Brocade is putting the threads in place to weave a new tapestry. It has just bought Therion, a privately-held and stealthy company with nine employees, for $7-10 million. This follows close on the heels of its investment in Tacit Networks and decision to resell that company’s Wide Area File System (WAFS) product.
We know Brocade’s broad direction here; it’s towards selling products that manage software running on server farms, particularly blade servers, and ship the software between blade servers using shared storage. We’ve previously mentioned that Ian Whiting, Brocade's then VP Europe, now VP world-wide sales, has said the company will branch out from its SAN switch/director base: "Our business is changing. There's only so much growth in storage networking.... We're going to move from a storage networking company to add focus on servers and software ... to manage server farms, to dynamically allocate software between servers."
The Tacit deal implies Brocade will sell WAFS product based on a consolidated set of files and NAS-held data held centrally and served to remote branch sites.
The Therion deal gets Brocade access to software technology focussed on shared storage and software management. Here is the official Brocade view of the purchase from CEO Michael Klayko: “We have been working with Therion for more than a year on technologies that will leverage SAN infrastructure to address challenges in the enterprise data center.”
So Brocade knows the company, its technology, expertise and focus.
“This acquisition allows us to integrate a skilled team with expertise in shared storage and dynamic system management into Brocade’s engineering group, and accelerate several new product development programs.”
Here we have shared storage mentioned – and a SAN is not shared storage – and dynamic system management. That’s system management responding to circumstances and doing something about it.
Brocade plans to unveil new technologies developed as a result of the acquisition at its Brocade Conference 2005 on June 1 in Santa Clara, California.

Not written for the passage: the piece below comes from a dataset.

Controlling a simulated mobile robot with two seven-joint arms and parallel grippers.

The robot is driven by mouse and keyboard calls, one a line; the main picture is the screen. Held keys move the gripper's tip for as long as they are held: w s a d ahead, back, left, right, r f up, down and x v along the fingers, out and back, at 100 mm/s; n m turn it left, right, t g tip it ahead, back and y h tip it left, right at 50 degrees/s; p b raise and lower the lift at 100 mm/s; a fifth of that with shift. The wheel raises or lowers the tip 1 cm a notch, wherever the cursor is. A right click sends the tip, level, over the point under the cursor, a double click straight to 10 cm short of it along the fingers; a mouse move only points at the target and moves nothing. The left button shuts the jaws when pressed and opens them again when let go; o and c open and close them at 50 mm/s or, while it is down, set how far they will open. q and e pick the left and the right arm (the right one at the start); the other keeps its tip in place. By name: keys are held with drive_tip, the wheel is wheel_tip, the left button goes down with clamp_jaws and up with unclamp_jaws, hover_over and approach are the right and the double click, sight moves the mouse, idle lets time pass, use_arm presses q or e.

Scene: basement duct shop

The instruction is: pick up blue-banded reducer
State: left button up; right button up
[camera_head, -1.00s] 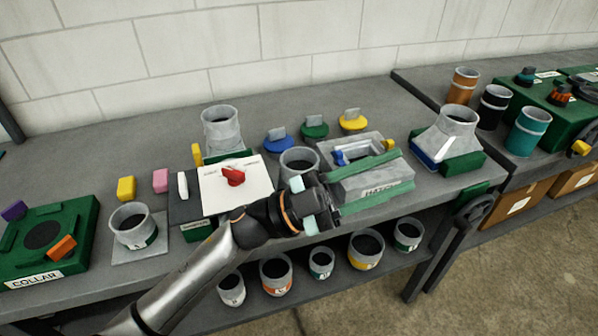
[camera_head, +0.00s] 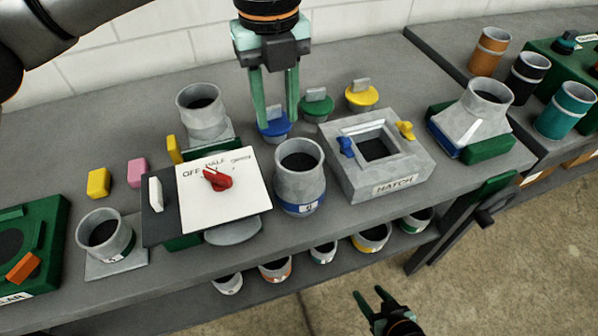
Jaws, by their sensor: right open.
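The blue-banded reducer (camera_head: 300,180) is a grey round duct piece, open at the top, with a blue band and a label near its base. It stands upright on the bench between the dial panel and the hatch block. My left gripper (camera_head: 276,126) comes down behind it with two green fingers spread apart, not touching the reducer. The fingertips are around or just in front of a blue cap with a grey tab (camera_head: 274,124); I cannot tell whether they touch it. My right gripper (camera_head: 372,296) is open and empty low in front of the bench.
A white dial panel (camera_head: 225,192) with a red knob stands close left of the reducer, and the hatch block (camera_head: 375,165) close right. A grey collar (camera_head: 204,112) stands behind left. Green (camera_head: 317,104) and yellow (camera_head: 361,95) caps stand behind. Several banded rings sit on the lower shelf (camera_head: 190,312).

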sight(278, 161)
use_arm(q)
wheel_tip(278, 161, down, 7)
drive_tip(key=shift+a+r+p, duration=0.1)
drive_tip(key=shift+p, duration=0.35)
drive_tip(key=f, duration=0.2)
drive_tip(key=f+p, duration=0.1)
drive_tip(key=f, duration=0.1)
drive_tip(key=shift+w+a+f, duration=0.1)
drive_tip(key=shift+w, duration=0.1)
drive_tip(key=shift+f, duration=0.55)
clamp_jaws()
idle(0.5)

It could be that Brocade will be showing Silkworm network switches or its multi-protocol router involved in serving files to connected local and remote servers from a Windows 2003-powered NAS box. That would be the Tacit WAFS product with Brocade switches being leveraged.
Brocade may also show blade servers being dynamically instantiated and provisioned with software and then having their operating state changed in response to altered situations. That would be a Therion technology.
It may also show its Silkworm directors running Therion technology and using a back end SAN as the base for its operations on a set of connected servers.
It makes sense for Brocade to leverage its installed Silkworms as a base to branch out into its new role of managing server farms, of dynamically allocating software between servers.
Frank Artale is, now was, CEO of Therion. He previously ran Consera and gave a revealing interview a year ago, in which he said: “The company was focused on solving a set a problems that every server customer faces. Those problems are related to allowing people to move processing that is running on one machine to another. A customer is running NT 4, and then they acquire a new server. They want to take the file sharing function from the NT 4 server and place it on the new machine. Before we came along, people had to find a way to manually transfer the system. This required them to understand exactly how the old server was configured and set up the new server in the exact same way. Any time you get a human involved in processes like these, then there tend to be errors.”
It seems likely that this explains one aspect of Therion’s technology. Artale went on to say: “We built out a solution that allows systems administrators to move processing from one server to another. The solution has additional bells and whistles that allow people to identify existing types of services they have running in an environment. Back to the earlier example, our system finds all of the file servers that are running through a system to be identified. Finally, we allow installations of a new class of servers. Customers can install a completely new server that acts like an old one that they have up and running.”
Consera was acquired by HP in 2004. It appears that Artale left and set up Therion.
Earlier in his career Artale was VP of Veritas’ Windows Business Unit, responsible for overseeing all strategic activities involving Veritas’ relationship with Microsoft. Before this he spent nine years at Microsoft. His tenure at Microsoft included leading early customer efforts with Windows NT. In 1994, Frank became a program manager on the Windows NT project, overseeing the bundling of VERITAS Software’s four components and leading efforts for Windows 3.51 and 4.0.
For his efforts on Windows NT adoption, Artale received the Microsoft Chairman’s Award for Top US Member of Technical Staff in 1993 and was also named the top systems engineer in the same year.
In February this year Realm Systems, Inc. announced that Artale had been appointed chairman of the board. Realm Systems is a privately-held company which provides a next-generation mobile computing platform that simplifies the secure delivery of desktop and enterprise applications and services to mobile corporate end users. There was no mention of Therion in the Realm Systems announcement.
In September 2004, Artale became chairman of Rendition Networks of Redmond. It makes network configuration control software. Marc Andreesen’s Opsware, a company devoted to automating IT, bought Rendition for $33 million in December last year.
Artale is a busy man. He is probably also a very wealthy man, what with Microsoft stock options, Consera’s purchase by HP, and Rendition’s purchase by Opsware. Now Therion has been bought by Brocade. There is no information we have gleaned about any relationship between Brocade and Realm Systems. Artale appears to be a serial start-up company seller. Based on this, the odds are that he won’t stay at Brocade – or that he’ll join the board.